Pero en la práctica política la adopción de decisiones graves no se resuelve en un debate ético entre convicciones y responsabilidades, pues éste, aun cuando exista, se halla siempre condicionado por un elemento fundamental en la actuación de todo dirigente político: su voluntad de consecución y conservación del poder. El político tiene por principal objetivo -cabría hablar de objetivo vital- el de la consecución y conservación del poder y, a la hora de enfrentarse a los dilemas que la acción política le plantea, éste adquiere todo su peso. Por ello, cuando de decidir sobre cuestiones cruciales se trata, convicciones, responsabilidades y ambiciones se entretejen y corresponde al político cabal determinar para unas y otras el espacio de la justa medida.
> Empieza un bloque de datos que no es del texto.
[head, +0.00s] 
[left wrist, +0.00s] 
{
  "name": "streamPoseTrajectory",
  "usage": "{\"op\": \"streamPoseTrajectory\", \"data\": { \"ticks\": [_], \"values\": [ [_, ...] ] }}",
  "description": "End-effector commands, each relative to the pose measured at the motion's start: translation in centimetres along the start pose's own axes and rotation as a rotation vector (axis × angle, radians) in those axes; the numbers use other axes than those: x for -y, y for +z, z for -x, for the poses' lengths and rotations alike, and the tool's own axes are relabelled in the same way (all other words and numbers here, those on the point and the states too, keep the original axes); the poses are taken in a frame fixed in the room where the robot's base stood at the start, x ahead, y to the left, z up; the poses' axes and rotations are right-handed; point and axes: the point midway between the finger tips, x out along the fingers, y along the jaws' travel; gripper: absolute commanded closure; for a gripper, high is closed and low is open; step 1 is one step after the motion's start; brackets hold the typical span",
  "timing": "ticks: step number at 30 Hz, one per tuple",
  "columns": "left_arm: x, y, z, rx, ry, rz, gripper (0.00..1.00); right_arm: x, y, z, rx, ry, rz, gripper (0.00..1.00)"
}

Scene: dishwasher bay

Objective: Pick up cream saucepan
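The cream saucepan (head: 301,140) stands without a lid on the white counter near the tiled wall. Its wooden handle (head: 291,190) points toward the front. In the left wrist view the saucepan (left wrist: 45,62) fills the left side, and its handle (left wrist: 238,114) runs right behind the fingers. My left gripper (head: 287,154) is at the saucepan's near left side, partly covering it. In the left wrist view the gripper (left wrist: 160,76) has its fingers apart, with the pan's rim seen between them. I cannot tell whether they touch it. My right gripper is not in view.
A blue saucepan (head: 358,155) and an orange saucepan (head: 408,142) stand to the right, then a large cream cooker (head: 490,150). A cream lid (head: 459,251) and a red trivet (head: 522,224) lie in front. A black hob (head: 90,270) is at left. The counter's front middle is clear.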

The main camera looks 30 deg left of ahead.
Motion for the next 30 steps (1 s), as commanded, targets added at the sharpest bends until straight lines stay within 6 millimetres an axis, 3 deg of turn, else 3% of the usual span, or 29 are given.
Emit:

El equilibrio no siempre es fácil, porque comparecen en este momento todos los demonios familiares que acechan al político. Weber aludía a la vanidad y a sus pecados mortales: la ausencia de finalidades objetivas y la falta de responsabilidad. Mas también es ocasión propicia para dar la medida de la propia grandeza, echando justamente mano de las virtudes contrarias: la pasión, la mesura y el sentido de la responsabilidad.

La Historia en general y la de España en particular nos muestra que no siempre ante arduas circunstancias el necesario equilibrio se alcanza. No ha sido por desgracia inhabitual que las convicciones éticas se invoquen pura y simplemente para ocultar la propia ambición y eludir la propia responsabilidad. Y los costes de ese modo de actuar, por volver a Sartori, han recaído sobre la sociedad española en su conjunto, que ha padecido en sus carnes, a veces dramáticamente -recuerdo ahora el luminoso ensayo de Julián Marías sobre las causas de la guerra civil-, la frivolidad de su clase política.

Sea como fuere, lo cierto es que, en momentos graves como el presente, en el que las alianzas para la formación del futuro gobierno comprometen el destino de España, decidir cuál es el espacio que se concede a la ambición personal, en relación con las propias convicciones y responsabilidades y con la trascendencia máxima de los intereses en juego, constituye una encrucijada moral de primer orden de la que ningún líder político va a poder escapar. Me temo que no hay recetas y que cada quien va a tener que afrontar su grave responsabilidad, pues de eso al cabo se trata, en dramático diálogo con su entorno y consigo mismo. Humildemente me atrevo a llamarles a su compromiso con la Historia. Demasiadas veces el tráfago del día a día impide a los dirigentes políticos ser conscientes de que están escribiendo su historia y la Historia, y de que ésta puede ser grande y noble pero también menuda y mezquina.